-- start --

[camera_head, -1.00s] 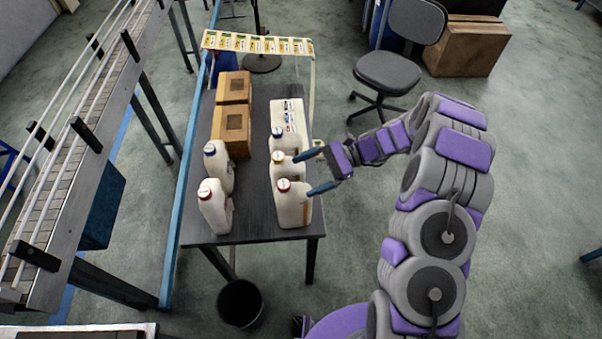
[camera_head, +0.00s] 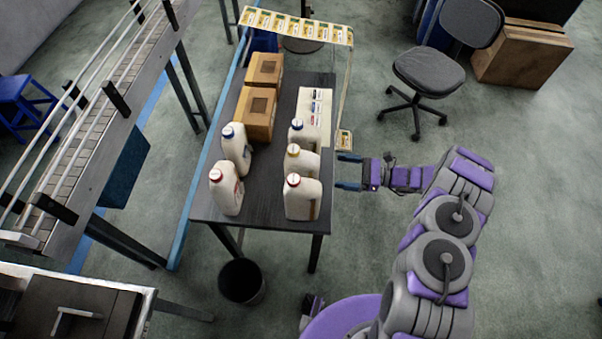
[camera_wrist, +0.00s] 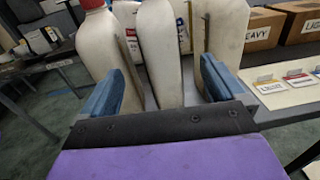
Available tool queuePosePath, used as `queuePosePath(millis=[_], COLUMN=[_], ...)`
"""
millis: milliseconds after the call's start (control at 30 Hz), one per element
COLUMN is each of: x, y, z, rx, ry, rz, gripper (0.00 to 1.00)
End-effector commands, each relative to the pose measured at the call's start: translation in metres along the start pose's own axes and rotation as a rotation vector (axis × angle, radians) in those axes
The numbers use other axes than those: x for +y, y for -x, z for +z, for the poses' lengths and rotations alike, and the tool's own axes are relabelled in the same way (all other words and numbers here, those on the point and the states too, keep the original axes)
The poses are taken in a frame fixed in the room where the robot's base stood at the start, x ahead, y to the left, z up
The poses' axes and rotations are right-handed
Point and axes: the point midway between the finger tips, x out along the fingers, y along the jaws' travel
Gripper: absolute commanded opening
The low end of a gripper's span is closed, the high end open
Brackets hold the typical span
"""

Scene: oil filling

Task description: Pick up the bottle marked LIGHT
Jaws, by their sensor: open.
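Three white bottles stand in a row on the dark table's right side: blue-capped (camera_head: 303,136), yellow-capped (camera_head: 301,164) and red-capped (camera_head: 303,201). No LIGHT marking is legible on them. My gripper (camera_head: 347,171) is open and empty, just right of the row and apart from it, roughly level with the yellow-capped bottle. In the wrist view, my spread fingers (camera_wrist: 158,84) frame a middle bottle (camera_wrist: 160,52) whose cap is cut off. The red-capped bottle (camera_wrist: 100,42) is left of it and another white bottle (camera_wrist: 226,32) is right.
Two more white bottles, blue-capped (camera_head: 236,149) and red-capped (camera_head: 226,190), stand at the table's left. Cardboard boxes (camera_head: 257,112) and a sheet with colored labels (camera_head: 314,108) lie behind. In the wrist view, boxes read HEAVY (camera_wrist: 252,30) and apparently LIGHT (camera_wrist: 304,25).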

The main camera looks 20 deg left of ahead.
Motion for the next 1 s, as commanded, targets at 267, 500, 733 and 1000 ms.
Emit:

-- end --

- WHAT THE EXERCISE ASKS
Pictures are excluded; output everything else in the data verbatim.

- EXERCISE RESPONSE
[camera_head, -1.00s] 
[camera_head, +0.00s] 
[camera_wrist, +0.00s] 
Available tool queuePosePath, used as `queuePosePath(millis=[_], COLUMN=[_], ...)`
"""
millis: milliseconds after the call's start (control at 30 Hz), one per element
COLUMN is each of: x, y, z, rx, ry, rz, gripper (0.00 to 1.00)
End-effector commands, each relative to the pose measured at the call's start: translation in metres along the start pose's own axes and rotation as a rotation vector (axis × angle, radians) in those axes
The numbers use other axes than those: x for +y, y for -x, z for +z, for the poses' lengths and rotations alike, and the tool's own axes are relabelled in the same way (all other words and numbers here, those on the point and the states too, keep the original axes)
The poses are taken in a frame fixed in the room where the robot's base stood at the start, x ahead, y to the left, z up
The poses' axes and rotations are right-handed
Point and axes: the point midway between the finger tips, x out along the fingers, y along the jaws' travel
Gripper: absolute commanded opening
The low end of a gripper's span is closed, the high end open
Brackets hold the typical span
"""

Scene: oil filling

Task description: Pick up the bottle marked LIGHT
Jaws, by their sensor: open.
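Three white bottles stand in a row on the dark table's right side: blue-capped (camera_head: 303,136), yellow-capped (camera_head: 301,164) and red-capped (camera_head: 303,201). No LIGHT marking is legible on them. My gripper (camera_head: 347,171) is open and empty, just right of the row and apart from it, roughly level with the yellow-capped bottle. In the wrist view, my spread fingers (camera_wrist: 158,84) frame a middle bottle (camera_wrist: 160,52) whose cap is cut off. The red-capped bottle (camera_wrist: 100,42) is left of it and another white bottle (camera_wrist: 226,32) is right.
Two more white bottles, blue-capped (camera_head: 236,149) and red-capped (camera_head: 226,190), stand at the table's left. Cardboard boxes (camera_head: 257,112) and a sheet with colored labels (camera_head: 314,108) lie behind. In the wrist view, boxes read HEAVY (camera_wrist: 252,30) and apparently LIGHT (camera_wrist: 304,25).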

The main camera looks 20 deg left of ahead.
Motion for the next 1 s, as commanded, targets at 267, 500, 733 and 1000 ms.
Emit:

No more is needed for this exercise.